Nell’immaginario comune, la pratica è considerata in gran parte illegale, tuttavia, l’hacking nasconde tutta una serie di attività di conoscenza dei software normalmente utilizzate anche a livello professionale. Molti sistemi informatici, infatti, vengono sottoposti a controlli e test per la sicurezza, l’affidabilità e l’accessibilità e, pur essendo molto invasivi, sono considerati “di routine”.
Per le pratiche volte al danneggiamento o acquisizione di dati riservati e software di vario genere si dovrebbe parlare di cracking piuttosto che di hacking, ma qualunque sia la sua accezione, al fenomeno è sicuramente collegato quello dello spionaggio telematico. In precedenza questa era una prerogativa dello stato, tuttavia, l’epoca cibernetica ha aperto le danze per la diffusione di numerose agenzie specializzate che “rubano” o hackerano le informazioni per poi rivenderle a organizzazioni esterne, governi compresi. Si pensi ad esempio al caso di Wikileaks che pubblica informazioni a contenuto strettamente riservato ricevute da chissà quali fonti, che restano, ovviamente, nell’anonimato.

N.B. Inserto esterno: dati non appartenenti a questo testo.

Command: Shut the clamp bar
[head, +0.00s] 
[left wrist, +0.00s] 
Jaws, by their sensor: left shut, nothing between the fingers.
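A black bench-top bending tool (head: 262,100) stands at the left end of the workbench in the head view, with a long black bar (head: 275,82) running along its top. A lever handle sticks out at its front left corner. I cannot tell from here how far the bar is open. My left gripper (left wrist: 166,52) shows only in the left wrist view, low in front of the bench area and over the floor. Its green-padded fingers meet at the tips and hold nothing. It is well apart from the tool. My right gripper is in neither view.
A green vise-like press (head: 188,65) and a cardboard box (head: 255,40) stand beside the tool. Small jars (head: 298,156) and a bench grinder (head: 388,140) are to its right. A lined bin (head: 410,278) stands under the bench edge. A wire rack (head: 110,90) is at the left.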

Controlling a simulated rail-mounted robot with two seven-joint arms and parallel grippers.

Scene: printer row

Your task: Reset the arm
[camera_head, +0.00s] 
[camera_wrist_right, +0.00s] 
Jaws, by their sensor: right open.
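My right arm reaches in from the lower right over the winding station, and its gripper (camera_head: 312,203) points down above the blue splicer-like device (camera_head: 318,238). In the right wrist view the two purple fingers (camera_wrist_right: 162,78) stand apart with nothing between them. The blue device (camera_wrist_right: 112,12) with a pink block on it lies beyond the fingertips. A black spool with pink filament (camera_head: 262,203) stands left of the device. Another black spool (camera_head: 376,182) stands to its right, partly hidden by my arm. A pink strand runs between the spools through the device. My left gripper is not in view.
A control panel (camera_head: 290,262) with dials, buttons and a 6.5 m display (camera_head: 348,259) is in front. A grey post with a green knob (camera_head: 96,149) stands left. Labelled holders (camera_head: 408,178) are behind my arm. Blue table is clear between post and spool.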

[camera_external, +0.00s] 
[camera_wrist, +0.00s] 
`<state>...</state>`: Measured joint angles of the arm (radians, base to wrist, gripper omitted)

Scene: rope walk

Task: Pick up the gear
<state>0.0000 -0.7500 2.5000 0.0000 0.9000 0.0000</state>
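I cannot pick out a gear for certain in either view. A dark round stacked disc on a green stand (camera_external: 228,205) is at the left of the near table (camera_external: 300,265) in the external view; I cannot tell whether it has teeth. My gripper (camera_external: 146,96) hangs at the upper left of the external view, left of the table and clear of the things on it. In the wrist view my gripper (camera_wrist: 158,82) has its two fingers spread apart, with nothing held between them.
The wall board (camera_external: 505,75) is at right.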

Esistono moltissime società del genere, come Hacking Team, azienda con sede a Milano che vende servizi di intrusione ai governi e agli organi di polizia. La società consente, attraverso una serie di sistemi che elaborano il controllo da remoto, di monitorare le comunicazioni degli internauti, decifrare file e mail criptati, registrare conversazioni voip ed altro ancora. L’uso di software di intrusione, come i Troian, pare molto diffuso fra i governi che si avvalgono del metodo per lo svolgimento delle quotidiane attività di intelligence e per le indagini preliminari.

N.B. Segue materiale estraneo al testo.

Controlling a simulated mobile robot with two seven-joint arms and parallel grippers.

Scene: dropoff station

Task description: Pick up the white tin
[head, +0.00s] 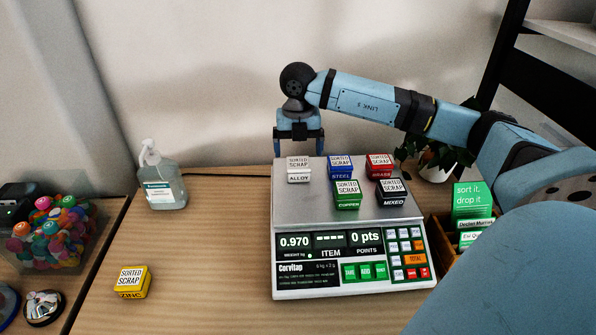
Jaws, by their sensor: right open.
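The white tin (298,176), labelled "SORTED SCRAP" and "ALLOY", sits at the back left of the scale's metal plate (307,218). My right gripper (298,150) points down with its two fingers spread, one to each side of the tin's line. The fingertips show just above the tin's top in the picture, and nothing is between them. The exact gap in height or depth to the tin cannot be told. My left gripper is not in view.
Blue (340,171), red (379,170), green (347,200) and black (391,198) tins share the plate. A yellow tin (133,289) and a pump bottle (162,187) stand left on the table. A plant pot (436,172) and a green-signed box (470,200) are right.

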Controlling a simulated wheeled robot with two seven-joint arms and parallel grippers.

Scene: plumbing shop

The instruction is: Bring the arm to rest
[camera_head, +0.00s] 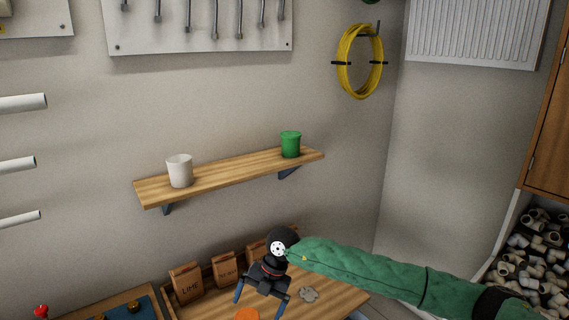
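My right arm (360,267), in a green sleeve, comes in from the right and reaches left over the wooden bench. Its gripper (259,305) points down above the bench, with the two blue-tipped fingers spread apart. Nothing shows between the fingers. An orange round thing (247,314) shows just below the gripper, at the bottom edge of the picture. I cannot tell how high the fingertips are above it. My left gripper is not in the picture.
A wall shelf (230,171) above the bench bears a white cup (180,171) and a green cup (290,144). Brown packets (186,282) stand at the bench's back, left of the gripper. A grey lump (309,295) lies right of it. A bin of pipe fittings (530,255) stands at right.

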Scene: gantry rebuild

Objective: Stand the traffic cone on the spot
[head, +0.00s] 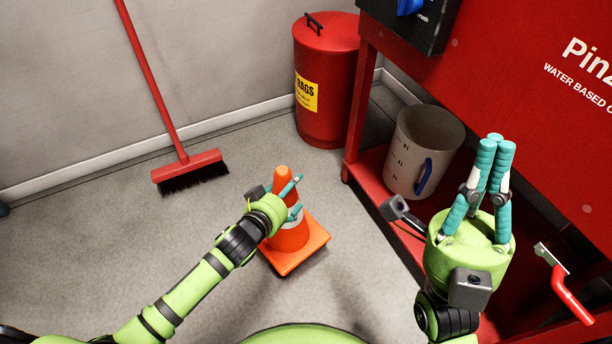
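The orange traffic cone (289,238) with a white band and square base is upright in the middle of the head view. My left gripper (293,198) reaches it from the left, its teal fingers around the upper cone, and looks shut on it. The hand hides part of the cone's left side. I cannot tell whether the base touches the floor. My right gripper (495,145) is at the right, in front of the red cabinet, pointing up; its teal fingers are together and empty. I cannot make out a marked spot on the floor.
A red rags bin (326,85) stands at the back wall. A red broom (187,165) leans left of it. The grey floor (90,240) at the left is clear.

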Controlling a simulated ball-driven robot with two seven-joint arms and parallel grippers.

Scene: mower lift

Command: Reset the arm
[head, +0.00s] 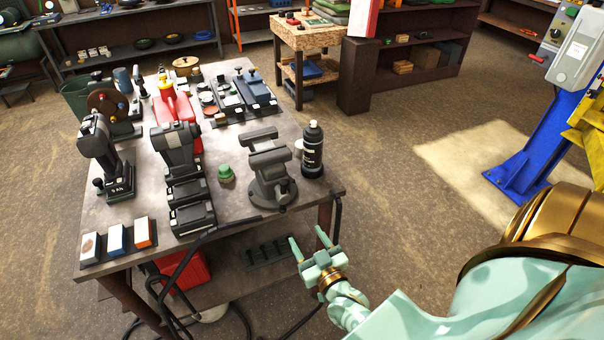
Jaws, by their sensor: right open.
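My right gripper (308,249) is in the head view at the lower middle. Its two pale green fingers point up and away from me and stand apart with nothing between them. It is in front of the near right corner of the workbench (233,197), apart from it. My right arm (420,318) runs from the gripper to the large mint and gold shoulder at the lower right. My left gripper is not in view.
On the workbench stand a grey vise (268,170), a black bottle (312,150) and black tools. A hose (183,265) hangs at its front. A blue lift post (530,150) stands right. Open floor (400,215) lies between.

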Quest’attività oltre che non essere abbastanza regolamentata è molto invasiva in quanto, si interviene direttamente sul pc e sullo smartphone dell’utente senza intermediari. La polizia, dunque, non può far da tramite in tale passaggio, nessuna tutela, l’unica garanzia è la fiducia dell’istituzione nell’agenzia.

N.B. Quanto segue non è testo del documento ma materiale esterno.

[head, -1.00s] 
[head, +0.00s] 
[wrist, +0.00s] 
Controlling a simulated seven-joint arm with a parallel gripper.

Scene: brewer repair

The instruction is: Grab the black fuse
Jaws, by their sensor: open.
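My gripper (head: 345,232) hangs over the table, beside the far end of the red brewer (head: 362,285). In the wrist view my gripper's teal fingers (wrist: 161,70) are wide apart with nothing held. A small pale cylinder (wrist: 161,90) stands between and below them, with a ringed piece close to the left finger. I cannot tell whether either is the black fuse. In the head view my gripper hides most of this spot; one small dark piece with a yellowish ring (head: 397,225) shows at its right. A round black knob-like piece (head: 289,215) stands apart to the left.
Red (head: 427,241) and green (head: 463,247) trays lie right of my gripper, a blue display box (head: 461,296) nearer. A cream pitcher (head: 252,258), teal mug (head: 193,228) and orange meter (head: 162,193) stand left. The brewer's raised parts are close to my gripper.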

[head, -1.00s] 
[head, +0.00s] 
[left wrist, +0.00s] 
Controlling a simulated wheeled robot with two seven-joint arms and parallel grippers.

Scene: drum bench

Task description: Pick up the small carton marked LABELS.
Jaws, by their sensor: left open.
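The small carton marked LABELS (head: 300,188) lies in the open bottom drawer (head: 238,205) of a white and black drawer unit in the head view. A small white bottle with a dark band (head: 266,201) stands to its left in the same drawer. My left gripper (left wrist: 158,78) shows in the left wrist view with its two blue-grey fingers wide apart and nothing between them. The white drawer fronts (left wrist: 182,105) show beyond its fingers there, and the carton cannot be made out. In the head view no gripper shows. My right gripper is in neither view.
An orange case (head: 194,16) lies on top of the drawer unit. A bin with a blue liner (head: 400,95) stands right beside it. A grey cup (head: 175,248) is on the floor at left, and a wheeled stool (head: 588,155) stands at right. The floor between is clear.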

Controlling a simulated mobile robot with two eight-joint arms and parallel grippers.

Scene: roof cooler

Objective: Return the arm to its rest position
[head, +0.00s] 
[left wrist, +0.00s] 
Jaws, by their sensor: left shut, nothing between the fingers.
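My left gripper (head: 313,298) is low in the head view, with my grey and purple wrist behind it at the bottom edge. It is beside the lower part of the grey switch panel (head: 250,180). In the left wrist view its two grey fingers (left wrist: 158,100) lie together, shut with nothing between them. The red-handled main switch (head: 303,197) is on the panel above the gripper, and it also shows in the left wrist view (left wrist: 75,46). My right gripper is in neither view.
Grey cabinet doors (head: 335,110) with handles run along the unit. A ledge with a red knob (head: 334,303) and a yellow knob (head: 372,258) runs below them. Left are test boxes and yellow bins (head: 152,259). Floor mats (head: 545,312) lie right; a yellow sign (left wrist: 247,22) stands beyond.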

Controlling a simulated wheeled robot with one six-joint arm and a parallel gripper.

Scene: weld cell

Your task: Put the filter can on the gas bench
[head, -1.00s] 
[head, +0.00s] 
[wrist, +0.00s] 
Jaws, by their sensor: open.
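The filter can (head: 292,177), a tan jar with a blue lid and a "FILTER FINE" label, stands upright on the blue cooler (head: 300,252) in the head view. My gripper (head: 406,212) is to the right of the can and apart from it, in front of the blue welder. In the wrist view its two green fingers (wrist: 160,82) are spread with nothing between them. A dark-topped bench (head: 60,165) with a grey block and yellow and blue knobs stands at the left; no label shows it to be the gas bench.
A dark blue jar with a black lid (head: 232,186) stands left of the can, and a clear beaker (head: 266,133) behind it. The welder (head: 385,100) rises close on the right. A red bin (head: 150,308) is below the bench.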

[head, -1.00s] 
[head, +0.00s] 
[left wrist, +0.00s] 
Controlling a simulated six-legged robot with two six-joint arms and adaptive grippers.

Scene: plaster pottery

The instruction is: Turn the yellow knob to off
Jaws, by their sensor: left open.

La normativa a tutela dell’individuo è pressoché inconsistente, tuttavia, nel caso delle intercettazioni voip, si può far riferimento al quadro normativo delle intercettazioni telefoniche, dunque, accertata una certa “pigrizia normativa” si può far rientrare la registrazione delle conversazioni cibernetiche nella macroarea normativa delle intercettazioni telefoniche in generale. Caso diverso, invece, riguarda i captatori informatici.
L’uso dei Troian consente non solo di monitorare la periferica ma di alterarne il contenuto, il che, rende necessaria una regolamentazione affinché non si verifichino eccessi.
Durante le consultazioni per la messa a punto della Internet Bill Of Rights in effetti, proprio per questo motivo il Circolo dei Giuristi Telematici propose l’inserimento di una norma specifica per l’uso dei Troian per le indagini. La proposta consiste nell’accesso a questo tipo di strumento cibernetico solo nel caso in cui le intercettazioni delle conversazioni siano state infruttuose.
L’obiettivo è quello di intraprendere prima una strada che tuteli l’utente e, solo in casi particolari, concedere l’uso di sistemi molto più invasivi. Già da questo si piò intravedere una sorta di collocazione normativa, quantomeno concettuale, del Troian, che, dunque, viene considerato più invasivi delle intercettazioni telefoniche.
Rispetto alla pratica di hacking c’è poi un altro problema: la fruibilità delle prove. Essendo concessa durante le indagini preliminari, le prove raccolte con tali sistemi non possono essere utilizzate in tribunale, la normativa in effetti vuole che le tutte le prove rilevate in via preliminare non possano essere usate nel procedimento penale.
Volendo guardare anche l’altro lato della medaglia, il troian è pericolosissimo per sua natura poiché, non solo, può criptare il sistema che analizza, ma può modificarlo e contaminarlo attraverso l’immissione di file mai accettati dall’utente. Il sottile rapporto che intercorre fra sorveglianza digitale privacy dell’utente è davvero messo in discussione, se la normativa sui Trojan di Stato non viene decifrata l’internauta è in una situazione in cui non sussistono garanzie di nessun genere per cui è importante che il legislatore faccia i suoi conti per definire la situazione.